Pratik
Pratik

Reputation: 378

Converting ISO8601 string to milliseconds since epoch

Sample string:

2018-10-31T14:45:21.778952-07:00

I would like to convert it to int64_t representing milliseconds (or even microseconds) since epoch. The timezone can vary. The code will be executing on a linux box, but I only have access to std and folly (cannot use any arbitrary 3P libraries).

I searched for this and found a few different ways that do not work for me:

  1. strptime() and std::get_time() lose the millisecond precision
  2. More importantly, neither of those can deal with timezone offsets
  3. Some other solutions depend on 3P libraries

Is there some easy way to do this?

Upvotes: 2

Views: 1741

Answers (1)

Howard Hinnant
Howard Hinnant

Reputation: 218860

From the comments above:

I am looking into using Howard's library. However, that it makes a web call gives me pause. I assume that if the call fails it will just use the locally stored timezone name data? We won't be dealing with timezone names, so I don't care about those. However, making a network call might be an issue.

Howard's library is layered:

  1. A foundational layer that does not need the IANA time zone database and thus never makes networking calls. This is a single header, header-only library.

  2. A time zone layer that is aware of the IANA time zone database. This layer can be configured to make network calls or not (depending on build flags), or even use your OS's time zone database (except on Windows).
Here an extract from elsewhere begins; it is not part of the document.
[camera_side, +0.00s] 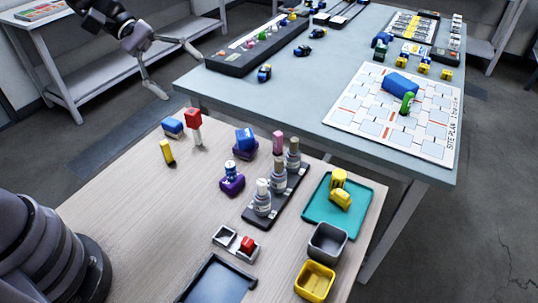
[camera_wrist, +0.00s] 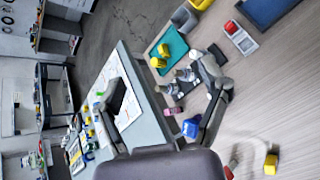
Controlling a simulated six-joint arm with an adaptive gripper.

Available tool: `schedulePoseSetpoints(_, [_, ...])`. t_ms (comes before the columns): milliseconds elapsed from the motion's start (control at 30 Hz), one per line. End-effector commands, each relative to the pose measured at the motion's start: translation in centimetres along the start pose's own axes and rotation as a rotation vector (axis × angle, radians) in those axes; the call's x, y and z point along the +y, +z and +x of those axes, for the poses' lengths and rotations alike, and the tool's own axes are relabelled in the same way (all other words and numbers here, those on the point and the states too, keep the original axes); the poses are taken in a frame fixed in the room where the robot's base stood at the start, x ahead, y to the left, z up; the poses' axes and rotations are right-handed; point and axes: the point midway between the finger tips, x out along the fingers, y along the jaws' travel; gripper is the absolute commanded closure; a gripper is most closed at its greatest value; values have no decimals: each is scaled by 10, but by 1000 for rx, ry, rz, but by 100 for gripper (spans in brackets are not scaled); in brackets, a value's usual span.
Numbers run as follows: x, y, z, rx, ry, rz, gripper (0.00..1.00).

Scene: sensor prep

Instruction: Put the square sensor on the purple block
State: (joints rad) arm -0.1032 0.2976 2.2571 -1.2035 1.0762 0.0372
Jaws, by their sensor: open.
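My gripper (camera_side: 178,76) is open and empty, raised at the upper left of the side view; its spread fingers also show in the wrist view (camera_wrist: 165,80). A purple block (camera_side: 232,186) stands on the wooden table with a small round blue-and-white piece on top. Behind it, a boxy blue piece (camera_side: 245,138) sits on a darker purplish base (camera_side: 245,152). A blue block with a pale side (camera_side: 172,126) lies farther left. I cannot tell which boxy piece is the square sensor. A blue piece (camera_wrist: 190,128) shows near the right finger in the wrist view.
A red-topped white post (camera_side: 193,119) and yellow block (camera_side: 167,152) stand at the table's left. A black rack of bottles (camera_side: 252,216), teal tray (camera_side: 318,214), grey bin (camera_side: 328,240), yellow bin (camera_side: 314,280) and two-slot holder (camera_side: 226,236) occupy the right.

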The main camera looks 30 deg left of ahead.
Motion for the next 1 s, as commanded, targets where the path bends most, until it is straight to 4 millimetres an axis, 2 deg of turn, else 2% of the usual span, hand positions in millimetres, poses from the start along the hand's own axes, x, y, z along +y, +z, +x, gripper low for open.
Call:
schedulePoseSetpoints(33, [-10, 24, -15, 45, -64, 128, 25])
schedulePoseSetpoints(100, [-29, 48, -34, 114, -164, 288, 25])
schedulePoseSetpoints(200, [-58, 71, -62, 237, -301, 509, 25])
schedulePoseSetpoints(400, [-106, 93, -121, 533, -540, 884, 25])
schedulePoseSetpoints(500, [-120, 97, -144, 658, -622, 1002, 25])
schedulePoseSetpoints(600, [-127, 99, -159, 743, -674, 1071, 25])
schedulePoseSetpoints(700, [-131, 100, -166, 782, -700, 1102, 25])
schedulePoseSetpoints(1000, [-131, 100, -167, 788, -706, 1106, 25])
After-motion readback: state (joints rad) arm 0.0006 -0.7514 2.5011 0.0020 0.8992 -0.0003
Your application does not require the time zone layer as it only deals with UTC offsets, and not time zone names or rules.

Here is a function that converts a std::string with your sample format into a std::chrono::time_point<std::chrono::system_clock, std::chrono::microseconds>. That type is a big verbose mouthful for a system_clock::time_point except guaranteed to have microseconds precision. The foundational layer has a type alias for this type called date::sys_time<std::chrono::microseconds>.

#include "date/date.h"
#include <chrono>
#include <iostream>
#include <sstream>

auto
to_sys_time(std::string s)
{
    using namespace date;
    using namespace std;
    using namespace std::chrono;
    istringstream in{move(s)};
    in.exceptions(ios::failbit);
    sys_time<microseconds> tp;
    in >> parse("%FT%T%z", tp);
    return tp;
}
  • Put the string into a istringstream.
  • Optionally set the istringstream to throw an exception if it fails to parse something (you may choose to handle errors differently).
  • Declare your time_point with the desired precision.
  • Parse it with your desired format.
  • Return it.

You can exercise this function like so:

int
main()
{
    auto tp = to_sys_time("2018-10-31T14:45:21.778952-07:00");
    using date::operator<<;
    std::cout << tp << " UTC\n";
    std::cout << tp.time_since_epoch() << '\n';
}
  • Call to_sys_time with the desired input string.
  • Make the streaming operators in namespace date available.
  • Print out the time_point (this is a UTC time_point).
  • Extract and print out the duration of the time_point.

The output of this program is:

2018-10-31 21:45:21.778952 UTC
1541022321778952µs

This program will port to C++20 by removing #include "date/date.h", using namespace date; and using date::operator<<;.